**Listed entries**
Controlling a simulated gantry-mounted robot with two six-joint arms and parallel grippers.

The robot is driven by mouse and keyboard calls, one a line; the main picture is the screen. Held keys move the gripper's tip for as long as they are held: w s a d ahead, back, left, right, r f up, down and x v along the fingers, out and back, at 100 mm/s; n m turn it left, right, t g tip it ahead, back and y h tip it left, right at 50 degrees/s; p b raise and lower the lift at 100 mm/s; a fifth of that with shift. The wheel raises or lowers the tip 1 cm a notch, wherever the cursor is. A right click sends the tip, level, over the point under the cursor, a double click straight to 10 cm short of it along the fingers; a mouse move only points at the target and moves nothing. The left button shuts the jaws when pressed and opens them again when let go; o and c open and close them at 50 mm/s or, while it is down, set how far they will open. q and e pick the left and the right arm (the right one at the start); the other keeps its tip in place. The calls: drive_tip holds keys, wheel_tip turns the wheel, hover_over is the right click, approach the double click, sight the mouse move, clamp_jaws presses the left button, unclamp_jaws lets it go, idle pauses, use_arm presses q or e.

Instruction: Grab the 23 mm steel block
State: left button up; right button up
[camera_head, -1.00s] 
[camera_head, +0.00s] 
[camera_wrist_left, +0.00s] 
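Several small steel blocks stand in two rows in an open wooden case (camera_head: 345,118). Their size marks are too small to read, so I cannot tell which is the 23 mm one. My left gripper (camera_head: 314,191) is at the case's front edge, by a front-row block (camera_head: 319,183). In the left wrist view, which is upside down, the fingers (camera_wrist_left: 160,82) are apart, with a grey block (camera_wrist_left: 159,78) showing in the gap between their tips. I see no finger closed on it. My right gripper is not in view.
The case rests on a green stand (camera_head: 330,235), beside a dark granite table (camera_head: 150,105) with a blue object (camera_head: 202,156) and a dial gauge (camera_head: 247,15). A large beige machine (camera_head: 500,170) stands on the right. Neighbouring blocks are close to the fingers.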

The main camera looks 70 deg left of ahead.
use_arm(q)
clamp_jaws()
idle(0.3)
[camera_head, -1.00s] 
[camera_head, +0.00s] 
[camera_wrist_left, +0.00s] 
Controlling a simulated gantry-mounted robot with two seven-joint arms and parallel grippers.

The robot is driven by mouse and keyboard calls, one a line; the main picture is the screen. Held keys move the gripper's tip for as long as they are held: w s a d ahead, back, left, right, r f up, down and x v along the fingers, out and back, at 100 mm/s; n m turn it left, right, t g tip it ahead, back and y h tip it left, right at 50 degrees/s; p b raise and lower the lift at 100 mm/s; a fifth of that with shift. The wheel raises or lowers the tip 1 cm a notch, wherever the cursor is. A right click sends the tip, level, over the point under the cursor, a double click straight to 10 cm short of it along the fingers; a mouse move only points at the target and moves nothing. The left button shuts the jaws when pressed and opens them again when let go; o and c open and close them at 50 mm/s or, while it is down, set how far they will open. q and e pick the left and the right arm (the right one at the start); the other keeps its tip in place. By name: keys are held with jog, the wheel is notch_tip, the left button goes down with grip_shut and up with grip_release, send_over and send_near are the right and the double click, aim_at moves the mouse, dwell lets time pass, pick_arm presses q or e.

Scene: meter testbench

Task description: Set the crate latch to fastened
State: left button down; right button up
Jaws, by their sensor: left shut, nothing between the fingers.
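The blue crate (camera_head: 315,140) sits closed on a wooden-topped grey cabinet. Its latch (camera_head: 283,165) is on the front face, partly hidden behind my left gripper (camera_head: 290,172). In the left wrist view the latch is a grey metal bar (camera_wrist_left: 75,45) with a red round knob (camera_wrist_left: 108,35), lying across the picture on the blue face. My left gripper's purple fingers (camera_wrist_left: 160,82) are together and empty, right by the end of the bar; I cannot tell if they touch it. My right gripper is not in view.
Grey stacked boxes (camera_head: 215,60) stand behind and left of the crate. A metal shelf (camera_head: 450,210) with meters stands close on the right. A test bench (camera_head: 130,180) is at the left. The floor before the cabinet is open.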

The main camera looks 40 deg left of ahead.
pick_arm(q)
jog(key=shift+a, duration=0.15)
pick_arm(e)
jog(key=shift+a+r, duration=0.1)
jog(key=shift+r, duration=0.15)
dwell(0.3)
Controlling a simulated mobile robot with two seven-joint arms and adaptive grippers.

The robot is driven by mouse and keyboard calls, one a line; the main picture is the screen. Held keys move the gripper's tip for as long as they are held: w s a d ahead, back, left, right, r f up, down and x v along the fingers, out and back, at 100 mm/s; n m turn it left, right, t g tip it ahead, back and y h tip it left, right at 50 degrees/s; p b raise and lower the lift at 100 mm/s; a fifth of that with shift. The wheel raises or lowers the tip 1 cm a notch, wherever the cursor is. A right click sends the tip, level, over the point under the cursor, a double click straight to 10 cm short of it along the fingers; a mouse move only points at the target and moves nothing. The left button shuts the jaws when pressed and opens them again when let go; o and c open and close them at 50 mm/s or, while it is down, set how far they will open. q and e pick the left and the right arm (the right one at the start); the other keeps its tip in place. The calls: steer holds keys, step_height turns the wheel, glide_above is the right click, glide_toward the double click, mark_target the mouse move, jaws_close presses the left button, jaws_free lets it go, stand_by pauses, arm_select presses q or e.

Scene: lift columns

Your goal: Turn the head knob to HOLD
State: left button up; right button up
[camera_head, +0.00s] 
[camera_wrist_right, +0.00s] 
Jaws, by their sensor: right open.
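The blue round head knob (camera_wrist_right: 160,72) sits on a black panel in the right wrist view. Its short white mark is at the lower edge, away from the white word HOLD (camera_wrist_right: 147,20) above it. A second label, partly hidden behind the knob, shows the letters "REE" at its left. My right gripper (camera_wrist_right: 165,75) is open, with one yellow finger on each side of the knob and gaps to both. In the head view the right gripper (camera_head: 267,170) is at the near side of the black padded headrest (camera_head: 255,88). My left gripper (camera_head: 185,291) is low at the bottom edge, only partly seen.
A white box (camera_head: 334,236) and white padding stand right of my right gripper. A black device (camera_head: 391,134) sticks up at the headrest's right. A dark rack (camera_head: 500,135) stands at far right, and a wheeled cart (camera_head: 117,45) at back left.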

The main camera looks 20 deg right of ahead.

**Your goal**
Extract every record. Keep wording exact.

**Full answer**
Controlling a simulated gantry-mounted robot with two six-joint arms and parallel grippers.

The robot is driven by mouse and keyboard calls, one a line; the main picture is the screen. Held keys move the gripper's tip for as long as they are held: w s a d ahead, back, left, right, r f up, down and x v along the fingers, out and back, at 100 mm/s; n m turn it left, right, t g tip it ahead, back and y h tip it left, right at 50 degrees/s; p b raise and lower the lift at 100 mm/s; a fifth of that with shift. The wheel raises or lowers the tip 1 cm a notch, wherever the cursor is. A right click sends the tip, level, over the point under the cursor, a double click straight to 10 cm short of it along the fingers; a mouse move only points at the target and moves nothing. The left button shuts the jaws when pressed and opens them again when let go; o and c open and close them at 50 mm/s or, while it is down, set how far they will open. q and e pick the left and the right arm (the right one at the start); the other keeps its tip in place. The calls: drive_tip holds keys, wheel_tip turns the wheel, hover_over is the right click, approach the double click, sight the mouse move, clamp_jaws presses the left button, unclamp_jaws lets it go, idle pauses, use_arm presses q or e.

Instruction: Grab the 23 mm steel block
State: left button up; right button up
[camera_head, -1.00s] 
[camera_head, +0.00s] 
[camera_wrist_left, +0.00s] 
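Several small steel blocks stand in two rows in an open wooden case (camera_head: 345,118). Their size marks are too small to read, so I cannot tell which is the 23 mm one. My left gripper (camera_head: 314,191) is at the case's front edge, by a front-row block (camera_head: 319,183). In the left wrist view, which is upside down, the fingers (camera_wrist_left: 160,82) are apart, with a grey block (camera_wrist_left: 159,78) showing in the gap between their tips. I see no finger closed on it. My right gripper is not in view.
The case rests on a green stand (camera_head: 330,235), beside a dark granite table (camera_head: 150,105) with a blue object (camera_head: 202,156) and a dial gauge (camera_head: 247,15). A large beige machine (camera_head: 500,170) stands on the right. Neighbouring blocks are close to the fingers.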

The main camera looks 70 deg left of ahead.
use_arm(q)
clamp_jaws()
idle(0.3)
[camera_head, -1.00s] 
[camera_head, +0.00s] 
[camera_wrist_left, +0.00s] 
Controlling a simulated gantry-mounted robot with two seven-joint arms and parallel grippers.

The robot is driven by mouse and keyboard calls, one a line; the main picture is the screen. Held keys move the gripper's tip for as long as they are held: w s a d ahead, back, left, right, r f up, down and x v along the fingers, out and back, at 100 mm/s; n m turn it left, right, t g tip it ahead, back and y h tip it left, right at 50 degrees/s; p b raise and lower the lift at 100 mm/s; a fifth of that with shift. The wheel raises or lowers the tip 1 cm a notch, wherever the cursor is. A right click sends the tip, level, over the point under the cursor, a double click straight to 10 cm short of it along the fingers; a mouse move only points at the target and moves nothing. The left button shuts the jaws when pressed and opens them again when let go; o and c open and close them at 50 mm/s or, while it is down, set how far they will open. q and e pick the left and the right arm (the right one at the start); the other keeps its tip in place. By name: keys are held with jog, the wheel is notch_tip, the left button goes down with grip_shut and up with grip_release, send_over and send_near are the right and the double click, aim_at moves the mouse, dwell lets time pass, pick_arm presses q or e.

Scene: meter testbench

Task description: Set the crate latch to fastened
State: left button down; right button up
Jaws, by their sensor: left shut, nothing between the fingers.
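The blue crate (camera_head: 315,140) sits closed on a wooden-topped grey cabinet. Its latch (camera_head: 283,165) is on the front face, partly hidden behind my left gripper (camera_head: 290,172). In the left wrist view the latch is a grey metal bar (camera_wrist_left: 75,45) with a red round knob (camera_wrist_left: 108,35), lying across the picture on the blue face. My left gripper's purple fingers (camera_wrist_left: 160,82) are together and empty, right by the end of the bar; I cannot tell if they touch it. My right gripper is not in view.
Grey stacked boxes (camera_head: 215,60) stand behind and left of the crate. A metal shelf (camera_head: 450,210) with meters stands close on the right. A test bench (camera_head: 130,180) is at the left. The floor before the cabinet is open.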

The main camera looks 40 deg left of ahead.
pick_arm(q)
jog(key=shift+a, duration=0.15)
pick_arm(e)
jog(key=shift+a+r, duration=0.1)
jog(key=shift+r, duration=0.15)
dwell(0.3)
Controlling a simulated mobile robot with two seven-joint arms and adaptive grippers.

The robot is driven by mouse and keyboard calls, one a line; the main picture is the screen. Held keys move the gripper's tip for as long as they are held: w s a d ahead, back, left, right, r f up, down and x v along the fingers, out and back, at 100 mm/s; n m turn it left, right, t g tip it ahead, back and y h tip it left, right at 50 degrees/s; p b raise and lower the lift at 100 mm/s; a fifth of that with shift. The wheel raises or lowers the tip 1 cm a notch, wherever the cursor is. A right click sends the tip, level, over the point under the cursor, a double click straight to 10 cm short of it along the fingers; a mouse move only points at the target and moves nothing. The left button shuts the jaws when pressed and opens them again when let go; o and c open and close them at 50 mm/s or, while it is down, set how far they will open. q and e pick the left and the right arm (the right one at the start); the other keeps its tip in place. The calls: steer holds keys, step_height turns the wheel, glide_above is the right click, glide_toward the double click, mark_target the mouse move, jaws_close presses the left button, jaws_free lets it go, stand_by pauses, arm_select presses q or e.

Scene: lift columns

Your goal: Turn the head knob to HOLD
State: left button up; right button up
[camera_head, +0.00s] 
[camera_wrist_right, +0.00s] 
Jaws, by their sensor: right open.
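The blue round head knob (camera_wrist_right: 160,72) sits on a black panel in the right wrist view. Its short white mark is at the lower edge, away from the white word HOLD (camera_wrist_right: 147,20) above it. A second label, partly hidden behind the knob, shows the letters "REE" at its left. My right gripper (camera_wrist_right: 165,75) is open, with one yellow finger on each side of the knob and gaps to both. In the head view the right gripper (camera_head: 267,170) is at the near side of the black padded headrest (camera_head: 255,88). My left gripper (camera_head: 185,291) is low at the bottom edge, only partly seen.
A white box (camera_head: 334,236) and white padding stand right of my right gripper. A black device (camera_head: 391,134) sticks up at the headrest's right. A dark rack (camera_head: 500,135) stands at far right, and a wheeled cart (camera_head: 117,45) at back left.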

The main camera looks 20 deg right of ahead.

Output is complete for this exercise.